Chinoiserie in the Colonial Americas: Style and Substance
Dennis Carr, Huntington Library, Art Museum, and Botanical Garden

Desk and bookcase front, mid 18th century, Henry H. and Zoe Oliver Sherman Fund
Asian-style art became tremendously popular in Europe in the 17th century, as commerce between Asia and Europe boomed, and intellectuals and tastemakers became increasingly interested in the East. Chinoiserie — French term meaning “in the Chinese taste” — spanned both the baroque style of the late 17th century and the fanciful rococo style of the 18th century. This Asian-inspired aesthetic first developed as a decorative style in the European courts and quickly spread among Europe’s gentry, reaching its apogee of popularity in the mid-18th century. Chinoiserie freely adapted a broad range of Asian prototypes and infused them with whimsical, inventive and romantic visions of the East. Pagoda temples sprang up in formal English gardens; Chinese birds took flight on elaborately carved chimneypieces, gilded mirrors and wallpapers; and painted Asian-style figures glided across the fronts of cabinets among flowers twice their size, in a playfully incongruous menagerie.

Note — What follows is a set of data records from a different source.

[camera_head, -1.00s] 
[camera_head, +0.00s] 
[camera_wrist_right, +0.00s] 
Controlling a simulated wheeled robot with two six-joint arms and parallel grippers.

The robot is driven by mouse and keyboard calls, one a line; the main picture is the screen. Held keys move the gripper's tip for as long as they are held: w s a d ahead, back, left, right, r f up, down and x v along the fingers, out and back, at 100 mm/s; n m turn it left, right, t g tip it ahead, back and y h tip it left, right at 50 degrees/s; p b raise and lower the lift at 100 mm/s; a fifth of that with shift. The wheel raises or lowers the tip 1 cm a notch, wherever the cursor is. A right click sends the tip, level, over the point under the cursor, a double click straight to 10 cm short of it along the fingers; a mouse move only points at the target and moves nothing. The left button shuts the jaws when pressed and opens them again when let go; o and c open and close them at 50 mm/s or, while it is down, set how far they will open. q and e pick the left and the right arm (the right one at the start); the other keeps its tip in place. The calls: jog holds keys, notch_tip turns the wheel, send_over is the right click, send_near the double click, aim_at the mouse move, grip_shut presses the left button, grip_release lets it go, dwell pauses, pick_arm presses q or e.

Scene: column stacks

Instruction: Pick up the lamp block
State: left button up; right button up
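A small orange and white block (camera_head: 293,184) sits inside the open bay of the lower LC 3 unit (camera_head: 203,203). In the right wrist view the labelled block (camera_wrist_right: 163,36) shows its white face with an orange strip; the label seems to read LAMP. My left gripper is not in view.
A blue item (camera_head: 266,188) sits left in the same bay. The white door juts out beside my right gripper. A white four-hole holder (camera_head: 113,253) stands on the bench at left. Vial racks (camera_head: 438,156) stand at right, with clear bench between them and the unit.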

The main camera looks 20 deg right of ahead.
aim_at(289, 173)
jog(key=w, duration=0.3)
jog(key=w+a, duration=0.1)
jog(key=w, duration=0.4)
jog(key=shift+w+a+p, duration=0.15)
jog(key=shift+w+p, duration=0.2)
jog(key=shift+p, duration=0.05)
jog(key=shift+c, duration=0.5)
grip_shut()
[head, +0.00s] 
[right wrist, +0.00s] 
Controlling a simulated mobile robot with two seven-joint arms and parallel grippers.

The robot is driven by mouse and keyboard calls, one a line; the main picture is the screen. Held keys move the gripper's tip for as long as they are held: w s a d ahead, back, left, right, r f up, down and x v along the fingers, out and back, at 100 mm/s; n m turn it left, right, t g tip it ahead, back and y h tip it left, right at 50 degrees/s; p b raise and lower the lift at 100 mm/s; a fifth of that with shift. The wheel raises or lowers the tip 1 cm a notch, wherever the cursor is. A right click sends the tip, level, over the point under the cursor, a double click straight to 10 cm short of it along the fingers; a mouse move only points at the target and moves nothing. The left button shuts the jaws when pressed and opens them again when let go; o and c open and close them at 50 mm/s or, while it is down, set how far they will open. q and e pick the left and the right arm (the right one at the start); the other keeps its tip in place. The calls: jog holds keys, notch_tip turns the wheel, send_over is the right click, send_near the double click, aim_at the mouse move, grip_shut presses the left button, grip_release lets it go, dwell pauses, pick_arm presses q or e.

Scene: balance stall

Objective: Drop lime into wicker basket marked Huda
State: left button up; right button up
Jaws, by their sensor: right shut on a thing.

It was only a matter of time before this fashion spread to Europe’s colonies in the Americas. Those colonies had been directly receiving imported luxury goods from Asia on a vast scale, in some regions for more than a century. This style manifested itself in the Americas, as it had for Europe’s gentry, in lavishly painted and decorated interiors, ornate furniture, sartorial embellishments and ceramic objects created in the style of Chinese blue-and-white porcelain. Trees of life took root on palampores from India, while Copley’s depictions of Boston merchants lounging in banyan dressing gowns.
Non-Christian chinoiserie even found an ecclesiastical context in Catholic Latin America and Nouvelle France, although not in Protestant North America. Interior church architecture and furnishings in Brazil, Colombia, Ecuador and Guatemala incorporated Asian-style designs. Chinoiserie appeared in the embroidered textiles of the Ursulines of Quebec.
In the 17th century, one aspect of this exotic importation of ideas disseminated an enlightened intellectual culture of China. By the 18th century, chinoiserie promoted a luxurious material culture that was filtered through prevailing European tastes in architectural, interior and furniture design. For example, the fashion for japanning, a painted imitation of of Japanese lacquer work on furniture and wall paneling, spread throughout New England, New Spain, the Caribbean and parts of South America. Dennis Carr will present objects made in the Americas while exploring their European sources, as well as the innovative materials utilized in the Americas, such as japanning in Boston, varniz de pasto in Colombia and maque resin in Mexico, to imitate Asian styles.
This decorative style went hand in the English-speaking world with the popularity of drinking imported Chinese tea, and developing a panoply of tea equipage, which was all the rage in the 18th century. By embracing this distinctly European and globally oriented social practice, residents of the colonial Americas both celebrated the global reach of their respective mother countries and asserted their own position within the worldwide market for Asian goods and ideas.
Dennis CMr. Carr obtained a master’s degree from Winterthur’s program in early American culture. His training as a traditional “Americanist” led him, as a graduate student in art history at Yale, to work with Patricia Kane on a major study of Rhode Island furniture (subsequently published in 2016).
A seminar in pre-Columbian art at Yale took Dennis Carr in another, broader, direction for understanding of American culture. When he needed a topic for a class paper, his fascination with a 16th century map of Mexico City hanging on the wall of the Beinicke Rare Book and Manuscript Library led him to Mexico to meet local experts. He also took intensive Spanish language courses in Guatemala, where he met his future wife, Olga Vanegas. After earning a graduate degree in the history of art from Yale, Dennis Carr became the Carolyn and Peter Lynch Curator of American Decorative Arts and Sculpture at the Museum of Fine Arts, Boston
Mr. Carr’s publications include Art and Industry in Early America: Rhode Island Furniture, 1650-1830 (2016) with Patricia Kane; Common Wealth: Art by African Americans in the Museum of Fine Arts, Boston (2015) with Janet Comey; Made in the Americas: The New World Discovers Asia (2015) with Gauvin Bailey, Timothy Brook, Mitchell Codding, Karina Corrigan and Donna Pierce; Painting a Map of Sixteenth-century Mexico City: Land, Writing and Native Rule (2012) with Mary Mills and Barbara Mundy; and A New World Imagined: Art of the Americas (2010) with Elliott Davis. His contribution to The Magazine Antiques is “Recent Discoveries in Rhode Island Furniture” (2014) with Patricia Kane and Jennifer Johnson. Antiques and Fine Arts (2016) published Mr. Carr’s “In Search of Japanning in the Colonial Americas.” His contributions to the Chipstone publication American Furniture include “Early Rhode Island Turning” (2005) with Erik Gronning (May’s speaker), and “The Account Book of Benjamin Baker” (2005).